Since we make a massive batch… we went with an eight pound hulk of pork loins from Costco (we ended up using up to seven pounds of it though). If you don’t want to go all out with so many rice cakes for yourself the below are approximations of the above for just one rice cake:
– 2/3 pound (though according to the above it is closer to 1/2 + 1/9) of glutinous (or sweet) rice
– 1/3 pound of mungbeans
– 1/3 pound of pork loins

Day One

1: Soak the mungbeans in water overnight

Day Two
1: Rinse the mungbeans and toss a little salt
2: Put mungbeans into the steamer until it is just cooked through (how to test: take a small portion in hand and smash, if you have to put pressure then it is good, if falls apart easily then it is bad)
3: Ground mungbeans when completely cooled down

As with all Vietnamese cooking I don’t really have set directions, so here is what I know:
1: Cut the pork in 1/2 inch to 3/4 inch thick slices. Marinate with salt, pepper, and chopped shallots. Add olive oil if using lean pork. Set aside
2: Clean the banana leaves and wipe reasonably dry
3: Rinse the glutinous rice, drain, toss with a little salt… set aside

Now here comes the fun part… you will need four sheets of aluminum foil approximately 12 inches by 12 inches square and then fold in accordance to the video below:

Once you have the four pieces of aluminum foil all set folllow the video below in putting the rice cake together:

Just for a quick idea of the directions:
1: Cut four pieces of the banana leaves to fit the width inside of the foil “box”. One with the folded flap large enough to cover the entire bottom of the foil “box”, while the other three would have a shorter flap. Place the banana leaves with the shorter flap into the foil “box” first as shown, then place the final banana leaf with the larger flap that covers the entire bottom of the foil “box” last.
2: Pour one rice bowl of glutinous rice into the foil “box”. Use a spatula to spread the rice out to all sides and corners.
3: Pour a heaping custard bowl of the ground mungbeans into the foil “box” and spread out but leaving about a half inch of space between the mungbean bottom and the sides of the banana leaves.
4: Place pieces of the pork loins into the foil “box” making sure to leave approximately an inch of room between the pork loins and the edge of the banana leaves.
5: Pour a heaping custard bowl of the ground mungbeans on top of the pork loins. Use spatula to keep the mungbeans away from the rice.
6: Pour one rice bowl of glutonious rice into the foil “box”
7: Fold the banana leaves down
8: Fold the aluminum foil down…
9: Be sure to keep the box shape… but voila! 🙂

It’s actually a lot easier to watch the video to understand the above steps… but ah well, gotta love family recipes that have been passed down from generation to generation. 🙂 So much better than getting a recipe out of a book I think.

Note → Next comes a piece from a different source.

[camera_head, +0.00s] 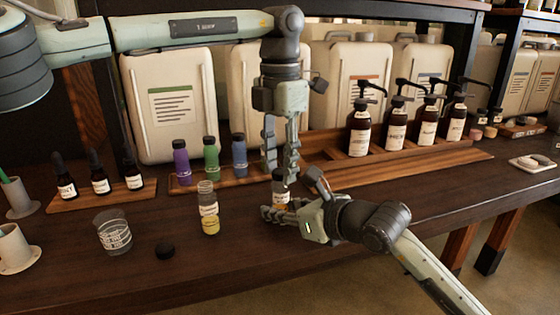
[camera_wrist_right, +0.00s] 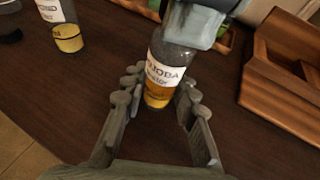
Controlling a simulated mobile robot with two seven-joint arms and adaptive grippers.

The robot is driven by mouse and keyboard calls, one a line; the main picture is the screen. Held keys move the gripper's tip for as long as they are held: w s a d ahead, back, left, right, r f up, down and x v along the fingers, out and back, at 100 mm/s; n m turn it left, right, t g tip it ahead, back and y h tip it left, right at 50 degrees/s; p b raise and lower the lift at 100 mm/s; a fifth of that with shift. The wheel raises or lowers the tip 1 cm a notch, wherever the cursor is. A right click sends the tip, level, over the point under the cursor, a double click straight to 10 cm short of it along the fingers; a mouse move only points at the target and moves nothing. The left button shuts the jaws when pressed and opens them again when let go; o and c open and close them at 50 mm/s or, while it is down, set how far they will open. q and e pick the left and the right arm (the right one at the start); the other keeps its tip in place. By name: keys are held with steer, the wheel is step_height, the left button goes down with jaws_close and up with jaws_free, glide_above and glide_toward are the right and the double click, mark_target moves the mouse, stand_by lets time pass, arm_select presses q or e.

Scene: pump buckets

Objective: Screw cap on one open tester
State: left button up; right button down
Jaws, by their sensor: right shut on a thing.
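A clear tester bottle (camera_head: 280,188) with amber liquid and a white label stands upright on the table, a dark cap (camera_head: 278,174) at its top. My right gripper (camera_head: 278,212) is shut on this bottle from the side; in the right wrist view the bottle (camera_wrist_right: 158,92) sits between the fingers (camera_wrist_right: 155,100). My left gripper (camera_head: 281,172) points straight down over it, fingers close around the cap. In the right wrist view my left gripper (camera_wrist_right: 205,20) hides the bottle's top, so how the cap sits cannot be told. Another tester (camera_head: 209,212) stands open, with yellow liquid.
A loose black cap (camera_head: 165,251) and a glass beaker (camera_head: 113,232) are on the table at left. Capped purple (camera_head: 181,164), green (camera_head: 211,160) and blue (camera_head: 239,156) bottles stand behind. Dropper bottles (camera_head: 100,178) are left; several pump bottles (camera_head: 395,130) stand back right.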

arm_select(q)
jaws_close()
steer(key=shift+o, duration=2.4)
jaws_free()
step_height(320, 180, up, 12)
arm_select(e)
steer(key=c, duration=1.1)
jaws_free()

So anyway… that is just putting the darn thing together. Once the rice cakes are all tied up and ready to go you can either start boiling right away or store in a cool place and wait til the next day. 20130119-205934.jpg
Since my family does not like to wait, we started boiling right away. Before placing the rice cakes into the pot for boiling we put a “cooling rack” at the bottom of the pot so the cakes wouldn’t touch the bottom of the pot. Also when cooking the rice cakes it is preferred to place the cakes vertically (don’t ask me why, that’s just what it is):
The cakes should be completely submerged in the pot of water. It is also preferred to have something on top to hold the cakes down so they don’t float.
Then the rice cakes should be left to cook in a pot of boiling water for eight hours. My parents typically go for four hours on one day and four hours the next day. Making sure that they fill up the pot with more water as the water level goes down due to the boiling.

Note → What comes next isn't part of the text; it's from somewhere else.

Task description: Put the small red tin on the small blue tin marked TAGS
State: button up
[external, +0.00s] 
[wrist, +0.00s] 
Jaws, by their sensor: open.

So what happens after the eight hours of being in boiled water? Well, we had to wait til the water and pot cooled down enough for us to touch… and if you are curious how to get the cake out of the foil and banana leaves:

We ended up letting the remainder of the rice cakes sit in the pot and cooked it up for a few more hours (after waiting almost four hours to let it all cool down). When ultimately taking the rice cakes out of the water, place them onto a rack on top of a tray to let the water and moisture seep out before storing them in a freezer. You’d be surprised how long these rice cakes can last.

And voila! Enough rice cakes to keep us busy for the new year… yes I am that happy.